**WRITTEN INSTRUCTION**
Identify the lines that contain the string "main" and copy all of them.

*** DATA FOR PROCESSING

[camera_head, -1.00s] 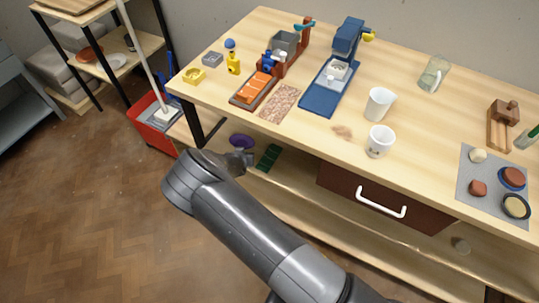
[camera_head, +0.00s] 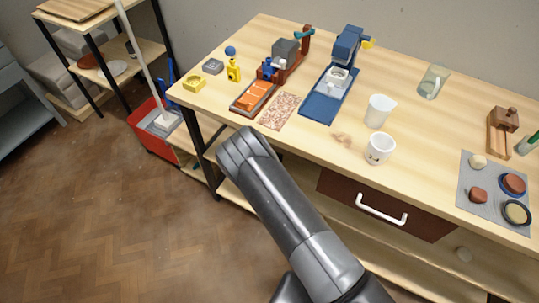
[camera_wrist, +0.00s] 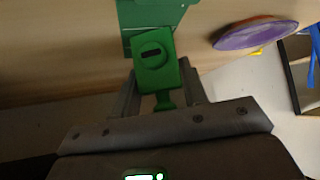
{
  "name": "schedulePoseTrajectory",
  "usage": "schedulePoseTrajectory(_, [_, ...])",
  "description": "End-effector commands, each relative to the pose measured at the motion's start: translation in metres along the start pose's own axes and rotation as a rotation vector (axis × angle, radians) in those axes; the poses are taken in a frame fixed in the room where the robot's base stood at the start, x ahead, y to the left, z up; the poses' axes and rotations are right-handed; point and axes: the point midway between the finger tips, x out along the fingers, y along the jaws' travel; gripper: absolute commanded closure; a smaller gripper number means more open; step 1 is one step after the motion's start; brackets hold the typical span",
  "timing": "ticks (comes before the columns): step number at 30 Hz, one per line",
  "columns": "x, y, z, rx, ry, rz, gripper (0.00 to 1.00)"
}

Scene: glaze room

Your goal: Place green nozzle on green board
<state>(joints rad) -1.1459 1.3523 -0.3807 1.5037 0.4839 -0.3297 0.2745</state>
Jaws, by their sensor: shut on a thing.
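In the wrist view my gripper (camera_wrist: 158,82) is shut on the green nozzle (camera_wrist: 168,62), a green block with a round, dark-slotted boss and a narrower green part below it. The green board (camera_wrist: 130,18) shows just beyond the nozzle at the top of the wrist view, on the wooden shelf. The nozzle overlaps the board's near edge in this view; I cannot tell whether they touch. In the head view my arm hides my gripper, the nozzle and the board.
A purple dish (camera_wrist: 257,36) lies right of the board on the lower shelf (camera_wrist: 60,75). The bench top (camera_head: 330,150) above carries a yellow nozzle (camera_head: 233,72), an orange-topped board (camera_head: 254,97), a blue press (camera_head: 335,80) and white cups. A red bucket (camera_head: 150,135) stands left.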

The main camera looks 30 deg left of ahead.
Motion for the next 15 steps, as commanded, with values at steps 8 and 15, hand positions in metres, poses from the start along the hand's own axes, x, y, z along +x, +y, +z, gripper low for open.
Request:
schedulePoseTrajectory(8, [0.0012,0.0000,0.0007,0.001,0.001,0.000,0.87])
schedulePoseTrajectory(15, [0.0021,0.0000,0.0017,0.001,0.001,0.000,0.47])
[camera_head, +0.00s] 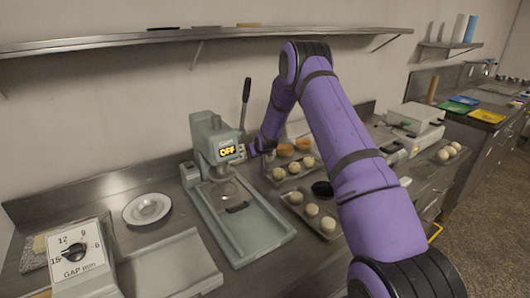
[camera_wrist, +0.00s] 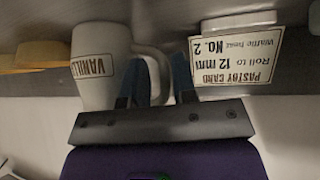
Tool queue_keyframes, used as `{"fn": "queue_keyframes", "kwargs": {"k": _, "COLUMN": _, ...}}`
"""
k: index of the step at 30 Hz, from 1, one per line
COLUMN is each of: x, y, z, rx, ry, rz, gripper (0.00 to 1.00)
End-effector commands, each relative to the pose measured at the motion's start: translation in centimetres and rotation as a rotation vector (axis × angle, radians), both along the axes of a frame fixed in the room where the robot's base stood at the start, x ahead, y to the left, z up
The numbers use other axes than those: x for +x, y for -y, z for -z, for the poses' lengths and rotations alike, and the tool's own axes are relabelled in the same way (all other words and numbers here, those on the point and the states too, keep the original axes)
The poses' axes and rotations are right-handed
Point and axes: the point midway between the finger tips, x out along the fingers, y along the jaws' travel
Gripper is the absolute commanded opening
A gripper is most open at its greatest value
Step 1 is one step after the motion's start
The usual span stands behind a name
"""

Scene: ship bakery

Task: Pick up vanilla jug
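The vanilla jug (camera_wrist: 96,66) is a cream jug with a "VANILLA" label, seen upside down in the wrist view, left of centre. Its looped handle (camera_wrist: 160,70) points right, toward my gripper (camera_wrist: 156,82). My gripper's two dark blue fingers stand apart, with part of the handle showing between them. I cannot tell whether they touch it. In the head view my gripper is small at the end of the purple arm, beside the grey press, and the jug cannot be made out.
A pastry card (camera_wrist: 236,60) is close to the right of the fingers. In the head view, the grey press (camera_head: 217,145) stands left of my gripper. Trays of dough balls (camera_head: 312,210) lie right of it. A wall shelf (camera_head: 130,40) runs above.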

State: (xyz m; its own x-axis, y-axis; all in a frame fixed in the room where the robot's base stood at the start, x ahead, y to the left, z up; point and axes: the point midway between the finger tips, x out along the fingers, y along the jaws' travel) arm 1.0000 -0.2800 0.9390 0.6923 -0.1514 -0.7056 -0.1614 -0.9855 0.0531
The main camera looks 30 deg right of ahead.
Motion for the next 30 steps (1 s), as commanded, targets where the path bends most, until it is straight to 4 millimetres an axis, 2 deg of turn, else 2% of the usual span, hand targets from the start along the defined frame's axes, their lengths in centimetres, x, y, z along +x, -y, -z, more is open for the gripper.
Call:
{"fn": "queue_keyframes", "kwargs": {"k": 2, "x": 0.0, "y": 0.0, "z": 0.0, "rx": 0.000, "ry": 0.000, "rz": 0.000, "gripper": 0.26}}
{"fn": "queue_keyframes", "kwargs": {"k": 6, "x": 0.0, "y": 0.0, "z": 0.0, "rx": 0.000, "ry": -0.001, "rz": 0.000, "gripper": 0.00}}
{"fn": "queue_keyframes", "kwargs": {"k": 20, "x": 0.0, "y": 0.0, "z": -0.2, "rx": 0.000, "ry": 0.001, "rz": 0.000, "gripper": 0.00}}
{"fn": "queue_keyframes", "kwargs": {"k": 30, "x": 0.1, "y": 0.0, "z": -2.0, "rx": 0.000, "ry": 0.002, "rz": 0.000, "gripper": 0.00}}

******
*** DATA FOR PROCESSING

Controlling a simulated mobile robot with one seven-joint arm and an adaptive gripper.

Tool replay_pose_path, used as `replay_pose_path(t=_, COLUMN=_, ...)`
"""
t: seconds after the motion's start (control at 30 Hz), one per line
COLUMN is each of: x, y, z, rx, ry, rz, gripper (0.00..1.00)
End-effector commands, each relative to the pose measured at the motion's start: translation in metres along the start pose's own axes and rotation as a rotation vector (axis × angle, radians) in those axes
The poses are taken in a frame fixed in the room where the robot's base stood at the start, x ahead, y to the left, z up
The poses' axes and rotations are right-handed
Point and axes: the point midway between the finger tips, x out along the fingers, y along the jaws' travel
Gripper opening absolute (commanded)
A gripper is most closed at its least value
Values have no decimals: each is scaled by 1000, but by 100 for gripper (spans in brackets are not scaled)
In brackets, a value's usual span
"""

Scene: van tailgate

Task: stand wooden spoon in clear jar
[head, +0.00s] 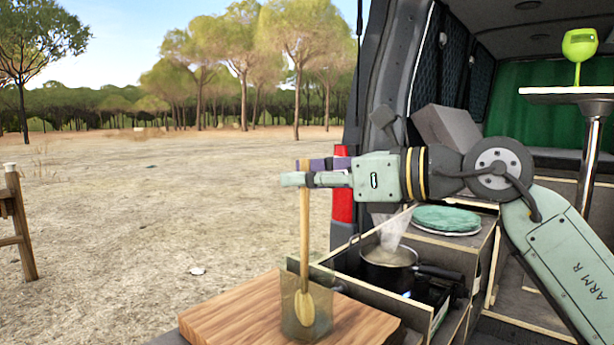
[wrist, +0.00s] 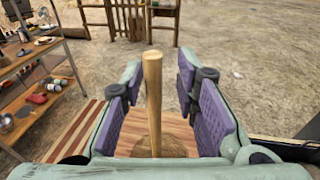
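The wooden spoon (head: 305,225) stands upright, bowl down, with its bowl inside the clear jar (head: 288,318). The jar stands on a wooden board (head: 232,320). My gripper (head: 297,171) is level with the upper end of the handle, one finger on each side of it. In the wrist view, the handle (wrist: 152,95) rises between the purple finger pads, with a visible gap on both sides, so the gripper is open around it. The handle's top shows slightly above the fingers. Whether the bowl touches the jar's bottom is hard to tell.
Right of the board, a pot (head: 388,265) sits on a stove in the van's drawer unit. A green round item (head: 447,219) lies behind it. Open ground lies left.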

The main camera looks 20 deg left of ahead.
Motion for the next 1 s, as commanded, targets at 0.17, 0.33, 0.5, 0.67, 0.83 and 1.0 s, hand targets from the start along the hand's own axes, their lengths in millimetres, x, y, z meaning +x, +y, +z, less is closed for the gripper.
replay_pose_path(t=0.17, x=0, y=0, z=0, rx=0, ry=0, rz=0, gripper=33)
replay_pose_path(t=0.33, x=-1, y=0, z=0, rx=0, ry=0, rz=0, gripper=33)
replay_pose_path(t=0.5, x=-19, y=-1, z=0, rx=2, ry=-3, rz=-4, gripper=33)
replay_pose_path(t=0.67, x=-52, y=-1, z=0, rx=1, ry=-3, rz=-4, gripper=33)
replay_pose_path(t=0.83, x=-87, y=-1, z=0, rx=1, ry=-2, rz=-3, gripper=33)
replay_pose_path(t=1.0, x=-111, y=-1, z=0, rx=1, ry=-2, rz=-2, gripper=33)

******

**RESULT OF THE TASK**
The main camera looks 30 deg left of ahead.
The main camera looks 30 deg right of ahead.
The main camera looks 20 deg left of ahead.

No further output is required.